By Meghan Hall
In June of 2018, Spokane, Wash.-based SRM Development acquired the historic Knights of Columbus building in Seattle’s Pike/Pine neighborhood, purchasing the property with redevelopment in mind. At the time of the sale, there was deliberation as to how SRM Development would keep the 107-year-old building as part of its redevelopment plans, and to what extent. Now, SRM Development’s plans for the site are becoming clear, as the developer, along with Runberg Architecture Group, plans on incorporating the original building into a 128-unit development it has planned for the site. On Wednesday, SRM and Runberg presented their plans to the City of Seattle at a second early design guidance meeting, where the East Design Review Board offered feedback supporting the project.
SRM Development acquired the property, located at 722 E. Union Street, for $18.5 million, according to public records. Until the transaction occurred, the property was owned by the Knights of Columbus Club of Seattle, a Catholic-based fraternal organization originally founded in New Haven, Conn. The Seattle chapter of the organization has been active in the area since 1902 and built the 33,196 square foot Knights of Columbus building in 1913 to use as its local headquarters.

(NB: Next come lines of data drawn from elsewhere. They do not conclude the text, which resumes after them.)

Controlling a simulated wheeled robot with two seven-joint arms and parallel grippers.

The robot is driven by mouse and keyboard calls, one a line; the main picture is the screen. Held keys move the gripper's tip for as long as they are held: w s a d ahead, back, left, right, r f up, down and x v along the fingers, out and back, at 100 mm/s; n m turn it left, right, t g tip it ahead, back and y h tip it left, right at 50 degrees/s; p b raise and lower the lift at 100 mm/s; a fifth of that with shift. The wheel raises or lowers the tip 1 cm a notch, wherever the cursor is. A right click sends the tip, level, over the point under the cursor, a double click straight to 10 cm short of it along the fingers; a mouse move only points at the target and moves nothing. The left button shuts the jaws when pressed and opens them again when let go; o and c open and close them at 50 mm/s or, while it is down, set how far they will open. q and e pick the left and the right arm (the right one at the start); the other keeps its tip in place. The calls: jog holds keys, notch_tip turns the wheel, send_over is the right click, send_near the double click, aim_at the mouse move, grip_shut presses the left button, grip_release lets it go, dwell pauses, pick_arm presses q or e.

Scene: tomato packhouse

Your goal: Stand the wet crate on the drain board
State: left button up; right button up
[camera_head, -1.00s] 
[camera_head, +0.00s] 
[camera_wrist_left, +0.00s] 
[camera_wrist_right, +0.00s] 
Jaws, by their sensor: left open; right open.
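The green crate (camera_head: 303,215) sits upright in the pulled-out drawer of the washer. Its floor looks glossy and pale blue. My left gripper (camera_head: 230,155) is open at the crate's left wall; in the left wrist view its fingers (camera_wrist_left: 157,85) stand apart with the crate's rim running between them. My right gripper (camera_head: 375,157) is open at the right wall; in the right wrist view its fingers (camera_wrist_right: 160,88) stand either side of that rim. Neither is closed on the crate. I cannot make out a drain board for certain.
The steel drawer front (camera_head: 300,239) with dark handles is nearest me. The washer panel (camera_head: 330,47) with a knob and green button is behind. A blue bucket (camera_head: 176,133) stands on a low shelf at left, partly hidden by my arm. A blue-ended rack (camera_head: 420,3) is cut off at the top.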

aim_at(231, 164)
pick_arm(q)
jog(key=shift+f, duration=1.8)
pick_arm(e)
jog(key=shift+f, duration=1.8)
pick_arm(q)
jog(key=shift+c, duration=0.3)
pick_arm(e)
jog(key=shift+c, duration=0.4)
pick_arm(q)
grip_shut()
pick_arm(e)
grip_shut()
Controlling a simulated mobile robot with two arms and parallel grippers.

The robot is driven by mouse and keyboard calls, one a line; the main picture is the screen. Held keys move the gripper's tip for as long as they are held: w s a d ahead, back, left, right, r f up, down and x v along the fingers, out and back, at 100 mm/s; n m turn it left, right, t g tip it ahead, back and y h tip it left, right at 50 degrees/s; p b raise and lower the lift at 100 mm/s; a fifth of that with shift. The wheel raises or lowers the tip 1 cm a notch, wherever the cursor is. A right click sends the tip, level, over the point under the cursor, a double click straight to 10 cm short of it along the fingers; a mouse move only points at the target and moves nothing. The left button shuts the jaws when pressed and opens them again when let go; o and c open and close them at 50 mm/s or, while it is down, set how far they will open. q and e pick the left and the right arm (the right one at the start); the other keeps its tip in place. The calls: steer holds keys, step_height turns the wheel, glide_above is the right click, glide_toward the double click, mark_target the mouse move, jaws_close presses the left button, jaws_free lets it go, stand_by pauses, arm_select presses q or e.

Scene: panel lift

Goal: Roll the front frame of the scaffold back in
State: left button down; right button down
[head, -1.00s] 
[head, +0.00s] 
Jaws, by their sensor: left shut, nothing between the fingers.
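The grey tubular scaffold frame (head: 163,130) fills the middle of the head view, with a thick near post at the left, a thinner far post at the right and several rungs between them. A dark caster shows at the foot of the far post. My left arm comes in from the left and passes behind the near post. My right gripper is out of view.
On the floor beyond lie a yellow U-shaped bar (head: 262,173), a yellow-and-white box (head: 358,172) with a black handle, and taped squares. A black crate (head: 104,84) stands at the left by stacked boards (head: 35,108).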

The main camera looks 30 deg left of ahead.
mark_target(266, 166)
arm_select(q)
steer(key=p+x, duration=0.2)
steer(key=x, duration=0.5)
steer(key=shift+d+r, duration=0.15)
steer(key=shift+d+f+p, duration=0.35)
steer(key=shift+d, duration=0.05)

The organization strives to provide community services that support the Ministry of the Catholic Church. The decision to sell the property, according to previous industry reporting, did not come as an easy decision to the organization.
Renovation of the building requires careful consideration by both the Seattle Design Review Board and the Seattle Landmarks Preservation Board. Plans to restore the building include cleaning and repairing the original clinker brick and sandstone, adding a new canopy at the main entry, new doors and restoring glazing on the building’s windows.
The building, which plans indicate will be used as office space, will connect to the new, ground-up portion of the development. The new part of the building will rise seven stories over a three-story basement. The gasket position of the new building strives to maintain as much of the original character of the Knights of Columbus Building as possible. An additional setback at the transition from the old to new building will create street-facing open space, while stepped massing at the upper levels of the residential building will allow the ground plane of the structure to relate more appropriately to the surrounding neighborhood context.
The Board had several clarifying questions for the project team, including how the design on the north facade evolved based off of guidance given during a previous EDG meeting, as well as some questions on material considerations and the overall layout of the units. The Board also expressed some concern that the architectural concept driving the design was not complete. The Board did also agree that the current proposal did fit with the neighborhood character and is consistent with other development in the Pike/Pine neighborhood. The Board also commended the project team on its chosen use of materials for the project, and unanimously voted to move the project forward to the next phase of the design review process, signaling that it was happy with the design direction the project had taken.
With preliminary design approval in hand, SRM Development and Runberg Architecture will return in the next few months for a formal Design Review Meeting that will reveal additional details about the building’s massing and materiality. If approved, the project will begin the Master Use Permit process.